• We’re currently investigating an issue related to the forum theme and styling that is impacting page layout and visual formatting. The problem has been identified, and we are actively working on a resolution. There is no impact to user data or functionality, this is strictly a front-end display issue. We’ll post an update once the fix has been deployed. Thanks for your patience while we get this sorted.

Cancel Colbert

People love to be outraged, always have. Colbert won't be cancelled, and barring some escalation of the situation nobody will care after a couple months.
 
Welcome to the new America, if you are white, better keep your mouth shut and heads down. You can take freedom and speech and shove it
 
I take offense they call Colbert satire. Perhaps, when he was on the Daily Show, I would consider his character satirical of conservatives, but nowadays it is nothing more than over the top silliness. There is very little finesse left.
 
Someone was offended by a tweet from an account controlled by a television network, so their response is to try to get a comedian kicked off of the same network that posted the tweet in the first place? Makes sense to me.
 
I take offense they call Colbert satire. Perhaps, when he was on the Daily Show, I would consider his character satirical of conservatives, but nowadays it is nothing more than over the top silliness. There is very little finesse left.

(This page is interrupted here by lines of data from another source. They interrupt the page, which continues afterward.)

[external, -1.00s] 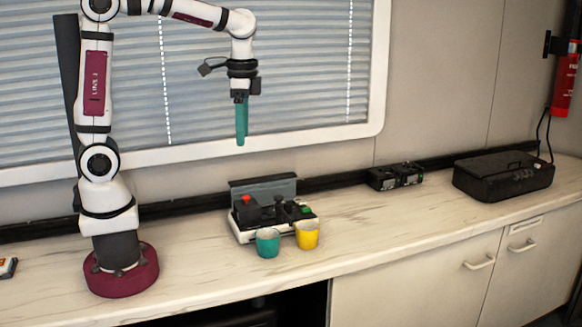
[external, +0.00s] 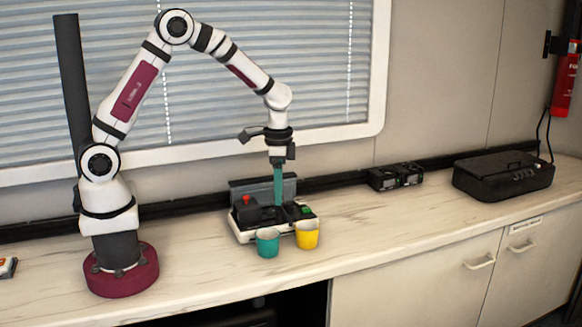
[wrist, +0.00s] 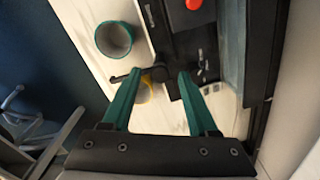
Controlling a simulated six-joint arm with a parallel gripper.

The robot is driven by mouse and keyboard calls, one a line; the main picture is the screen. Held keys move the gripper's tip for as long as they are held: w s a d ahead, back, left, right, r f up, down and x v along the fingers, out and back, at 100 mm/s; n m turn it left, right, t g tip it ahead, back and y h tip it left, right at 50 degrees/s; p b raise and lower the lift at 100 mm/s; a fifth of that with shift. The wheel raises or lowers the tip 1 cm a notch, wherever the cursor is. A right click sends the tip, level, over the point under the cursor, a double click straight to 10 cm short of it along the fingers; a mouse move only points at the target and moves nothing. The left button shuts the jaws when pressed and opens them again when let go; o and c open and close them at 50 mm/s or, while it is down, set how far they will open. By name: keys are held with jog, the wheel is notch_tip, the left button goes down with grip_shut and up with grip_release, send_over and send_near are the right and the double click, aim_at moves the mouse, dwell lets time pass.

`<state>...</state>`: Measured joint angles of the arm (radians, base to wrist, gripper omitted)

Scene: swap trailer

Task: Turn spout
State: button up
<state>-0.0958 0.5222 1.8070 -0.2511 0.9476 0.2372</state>
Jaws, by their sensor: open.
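The small machine (external: 245,237) has a white base, black housings, a red button and a raised dark lid; it sits on the counter. In the wrist view, its spout (wrist: 156,74) looks like a dark round piece with a thin arm reaching left, toward the cups. My gripper (external: 278,205) points down over the middle of the machine. Its teal fingers (wrist: 161,74) are open, with the dark spout piece showing between their tips; I cannot tell whether they touch it. A teal cup (external: 267,247) and a yellow cup (external: 307,240) stand in front; the fingers partly hide the yellow one in the wrist view.
The red button (wrist: 193,4) and the dark lid stand close to the fingers. A black device (external: 395,177) and a black case (external: 503,178) lie farther right. The counter between the cups and my base is clear.

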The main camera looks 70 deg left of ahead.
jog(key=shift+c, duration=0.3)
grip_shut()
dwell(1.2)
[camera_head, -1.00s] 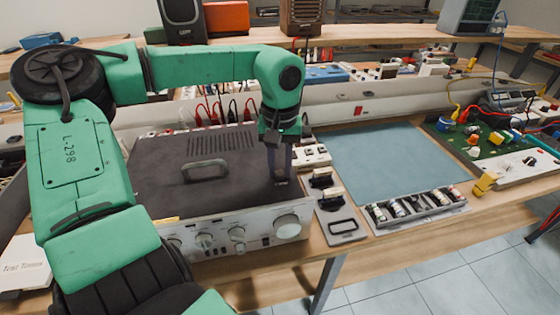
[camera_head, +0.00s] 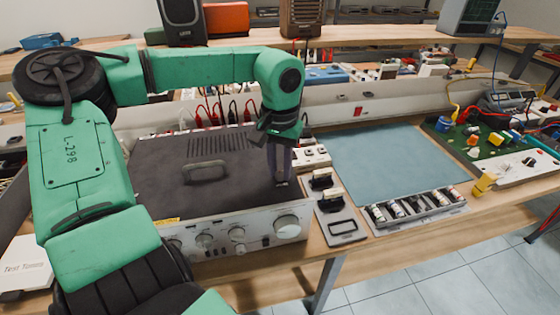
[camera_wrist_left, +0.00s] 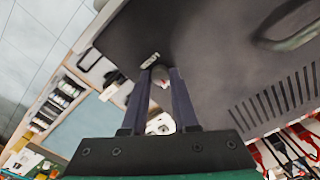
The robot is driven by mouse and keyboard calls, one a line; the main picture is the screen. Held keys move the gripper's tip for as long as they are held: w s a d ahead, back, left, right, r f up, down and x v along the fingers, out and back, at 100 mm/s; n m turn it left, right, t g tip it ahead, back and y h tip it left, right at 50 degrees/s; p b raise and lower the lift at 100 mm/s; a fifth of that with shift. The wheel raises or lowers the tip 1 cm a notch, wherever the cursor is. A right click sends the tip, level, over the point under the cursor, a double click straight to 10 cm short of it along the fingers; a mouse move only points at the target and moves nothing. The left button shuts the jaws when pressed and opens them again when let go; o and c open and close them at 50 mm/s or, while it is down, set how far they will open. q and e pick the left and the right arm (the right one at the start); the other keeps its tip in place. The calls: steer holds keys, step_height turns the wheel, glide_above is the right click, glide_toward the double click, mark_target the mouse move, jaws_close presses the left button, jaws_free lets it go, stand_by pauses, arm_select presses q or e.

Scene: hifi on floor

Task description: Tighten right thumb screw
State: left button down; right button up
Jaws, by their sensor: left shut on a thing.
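The hi-fi unit (camera_head: 160,190) stands on the bench with a dark top cover, a handle and vent slots. My left gripper (camera_head: 281,183) points down at the right part of the cover, near its front edge. In the left wrist view, my left gripper's fingertips (camera_wrist_left: 161,72) are shut on a small grey thumb screw (camera_wrist_left: 160,76) at the cover's edge. The fingers hide most of the screw, and in the head view it cannot be made out. My right gripper is not in view.
Right of the unit lie a grey tray (camera_head: 338,222) with small dark parts and a parts organiser (camera_head: 416,206). A blue mat (camera_head: 390,158) is mostly clear. Cables (camera_head: 220,112) run behind the unit. The bench's front edge is close.

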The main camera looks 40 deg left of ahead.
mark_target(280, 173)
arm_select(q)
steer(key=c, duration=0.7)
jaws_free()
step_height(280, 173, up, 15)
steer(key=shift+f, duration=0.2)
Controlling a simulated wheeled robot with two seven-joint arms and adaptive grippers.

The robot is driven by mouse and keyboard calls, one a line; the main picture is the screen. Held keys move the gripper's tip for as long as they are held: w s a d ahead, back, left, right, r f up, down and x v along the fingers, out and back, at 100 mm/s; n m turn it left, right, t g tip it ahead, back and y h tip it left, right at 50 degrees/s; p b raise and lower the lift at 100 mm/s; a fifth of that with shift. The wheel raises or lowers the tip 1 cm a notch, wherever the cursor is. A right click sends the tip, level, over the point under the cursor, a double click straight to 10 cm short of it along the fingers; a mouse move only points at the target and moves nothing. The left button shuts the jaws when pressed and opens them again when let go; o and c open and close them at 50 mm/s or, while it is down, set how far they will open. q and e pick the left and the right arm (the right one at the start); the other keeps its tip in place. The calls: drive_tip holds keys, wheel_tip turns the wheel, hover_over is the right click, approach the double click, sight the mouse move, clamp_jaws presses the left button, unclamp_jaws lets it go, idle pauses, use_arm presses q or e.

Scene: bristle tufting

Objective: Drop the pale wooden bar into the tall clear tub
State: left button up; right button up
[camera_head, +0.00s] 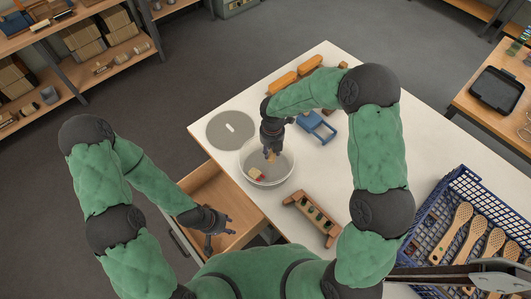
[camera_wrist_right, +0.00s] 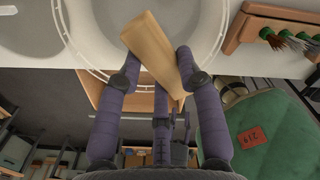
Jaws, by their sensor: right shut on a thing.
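The tall clear tub (camera_head: 243,168) stands on the white table near its front-left edge, and its rim also shows in the right wrist view (camera_wrist_right: 88,62). My right gripper (camera_head: 271,150) points down over the tub's opening. It is shut on the pale wooden bar (camera_wrist_right: 150,48), which sits tilted between the fingers; the bar's lower end shows small in the head view (camera_head: 271,157). A small piece with red and pale parts (camera_head: 256,175) lies inside the tub. My left gripper (camera_head: 214,226) hangs over the open drawer, fingers apart and empty.
A grey disc (camera_head: 221,141) lies left of the tub. A blue holder (camera_head: 318,128) and orange pieces (camera_head: 284,82) lie behind it. A wooden rack (camera_head: 313,217) stands in front right. A blue crate (camera_head: 433,207) of wooden brushes is at right. The wooden drawer (camera_head: 208,188) is open.

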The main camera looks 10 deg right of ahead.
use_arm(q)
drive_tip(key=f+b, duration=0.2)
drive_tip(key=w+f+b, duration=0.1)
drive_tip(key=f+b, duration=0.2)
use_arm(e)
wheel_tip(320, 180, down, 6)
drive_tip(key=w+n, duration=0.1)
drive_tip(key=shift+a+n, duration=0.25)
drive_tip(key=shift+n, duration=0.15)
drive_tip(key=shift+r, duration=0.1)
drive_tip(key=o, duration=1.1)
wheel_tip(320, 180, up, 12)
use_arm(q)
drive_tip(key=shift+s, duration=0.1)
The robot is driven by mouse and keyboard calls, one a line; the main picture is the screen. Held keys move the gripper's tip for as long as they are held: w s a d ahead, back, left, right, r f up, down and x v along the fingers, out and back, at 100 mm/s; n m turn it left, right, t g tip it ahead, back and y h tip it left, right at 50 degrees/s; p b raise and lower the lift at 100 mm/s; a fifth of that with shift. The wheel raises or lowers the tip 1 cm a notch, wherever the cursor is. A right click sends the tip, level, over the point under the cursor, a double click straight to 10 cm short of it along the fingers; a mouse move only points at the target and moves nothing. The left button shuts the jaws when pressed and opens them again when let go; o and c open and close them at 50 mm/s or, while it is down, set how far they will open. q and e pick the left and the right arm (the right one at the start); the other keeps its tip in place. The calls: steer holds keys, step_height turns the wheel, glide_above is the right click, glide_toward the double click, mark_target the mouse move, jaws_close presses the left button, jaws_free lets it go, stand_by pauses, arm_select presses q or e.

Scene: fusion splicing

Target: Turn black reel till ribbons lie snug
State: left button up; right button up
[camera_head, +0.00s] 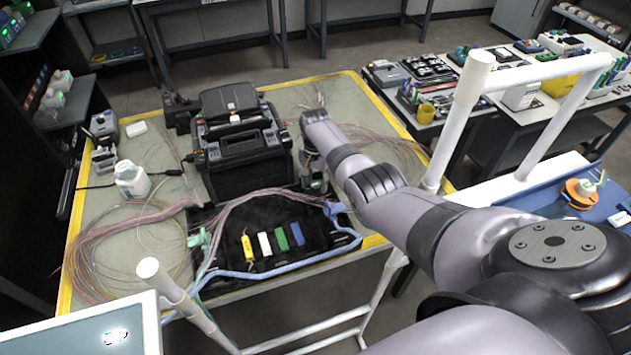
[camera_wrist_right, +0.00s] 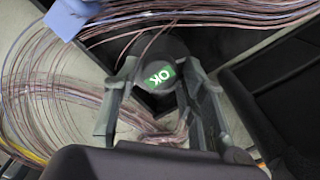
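The black reel (camera_wrist_right: 150,58) shows in the right wrist view as a dark round piece with a green OK label, seen end-on and tilted. My right gripper (camera_wrist_right: 160,72) has its fingers on both sides of it, and the fingertips appear to touch it. In the head view my right gripper (camera_head: 315,172) points down beside the splicer, and the reel is mostly hidden there. Thin brown-pink ribbons (camera_wrist_right: 215,14) run behind the reel, with more fanned loosely at the left (camera_wrist_right: 50,100). In the head view, ribbons (camera_head: 375,140) spread right of the gripper. My left gripper is not in view.
A black fusion splicer (camera_head: 240,150) stands just left of the gripper. In front is a black mat (camera_head: 215,222) with yellow, white, green and blue pieces. A white rail (camera_head: 455,120) stands at right.

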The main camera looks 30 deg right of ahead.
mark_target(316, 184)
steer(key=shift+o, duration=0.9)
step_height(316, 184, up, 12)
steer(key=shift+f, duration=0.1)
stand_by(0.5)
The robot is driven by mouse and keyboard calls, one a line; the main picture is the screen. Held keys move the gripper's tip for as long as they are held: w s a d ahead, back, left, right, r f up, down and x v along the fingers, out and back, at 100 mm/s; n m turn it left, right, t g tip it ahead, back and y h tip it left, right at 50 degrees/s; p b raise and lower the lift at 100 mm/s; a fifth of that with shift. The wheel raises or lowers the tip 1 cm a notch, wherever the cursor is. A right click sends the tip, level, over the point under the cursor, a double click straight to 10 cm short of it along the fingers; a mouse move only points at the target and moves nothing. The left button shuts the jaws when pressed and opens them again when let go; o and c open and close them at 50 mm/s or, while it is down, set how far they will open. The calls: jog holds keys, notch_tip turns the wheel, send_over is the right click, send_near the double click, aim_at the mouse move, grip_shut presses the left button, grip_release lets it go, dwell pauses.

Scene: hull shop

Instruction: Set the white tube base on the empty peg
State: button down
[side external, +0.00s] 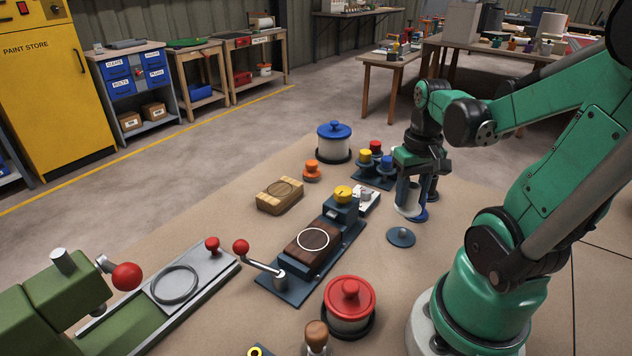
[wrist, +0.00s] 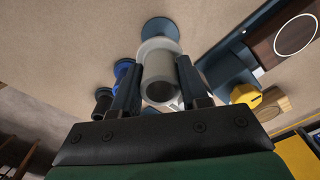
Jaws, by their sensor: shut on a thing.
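My gripper (wrist: 160,85) is shut on the white tube base (wrist: 160,68), a pale tube with a wider rim at its far end. In the side view, my gripper (side external: 412,185) holds the white tube base (side external: 407,198) roughly upright. A dark blue round disc (side external: 401,236) with a small nub on top lies on the work surface, a little nearer the camera and apart from the tube. In the wrist view the blue disc (wrist: 158,27) shows just beyond the tube's rim, which covers part of it.
In the wrist view, a blue piece (wrist: 124,68) and a black piece (wrist: 103,100) stand left of my fingers. A rack with coloured knobs (side external: 372,174) stands left of my gripper. A dark wooden block (side external: 313,247) sits on a blue fixture. A red-lidded pot (side external: 349,305) stands nearer the camera.

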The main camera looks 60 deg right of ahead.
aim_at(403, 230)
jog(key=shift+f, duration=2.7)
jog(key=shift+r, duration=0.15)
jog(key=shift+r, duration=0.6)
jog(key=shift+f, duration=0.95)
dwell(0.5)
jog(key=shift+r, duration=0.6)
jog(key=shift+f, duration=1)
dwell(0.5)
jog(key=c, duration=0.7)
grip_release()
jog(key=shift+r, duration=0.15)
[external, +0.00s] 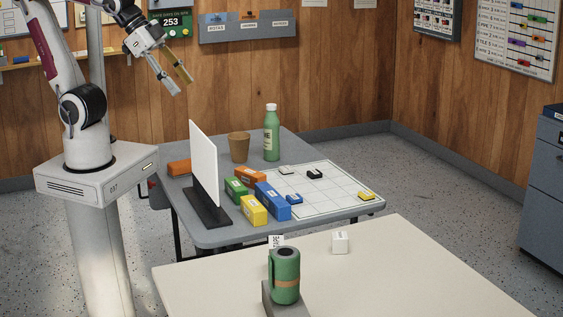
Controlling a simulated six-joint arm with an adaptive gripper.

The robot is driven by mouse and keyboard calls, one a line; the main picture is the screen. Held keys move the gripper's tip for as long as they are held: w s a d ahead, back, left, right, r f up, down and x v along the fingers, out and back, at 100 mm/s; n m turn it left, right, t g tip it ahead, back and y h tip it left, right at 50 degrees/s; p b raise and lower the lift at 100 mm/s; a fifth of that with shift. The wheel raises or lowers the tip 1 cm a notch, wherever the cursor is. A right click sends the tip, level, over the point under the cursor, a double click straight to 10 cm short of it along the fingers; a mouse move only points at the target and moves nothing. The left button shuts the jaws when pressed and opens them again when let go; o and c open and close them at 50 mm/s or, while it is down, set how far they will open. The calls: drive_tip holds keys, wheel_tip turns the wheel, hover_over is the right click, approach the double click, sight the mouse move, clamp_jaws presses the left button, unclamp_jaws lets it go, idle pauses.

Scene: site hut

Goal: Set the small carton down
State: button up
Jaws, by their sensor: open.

The Ching-Chong Ding-Dong Foundation joke is quintessential satire. Personally I haven't seen a decrease in satire from Colbert, though I agree that his humor is more silly and over the top than Stewart's (silliness and satire are not mutually exclusive concepts).
 
When people use terms like outraged, or rage, when it comes to a joke, I just think "man, those people lead really shallow and empty lives". It's all just so phoney.

Jim Norton put it best.
"There's nothing wrong with being offended by a joke. You're only an asshole when you expect someone to be punished for it."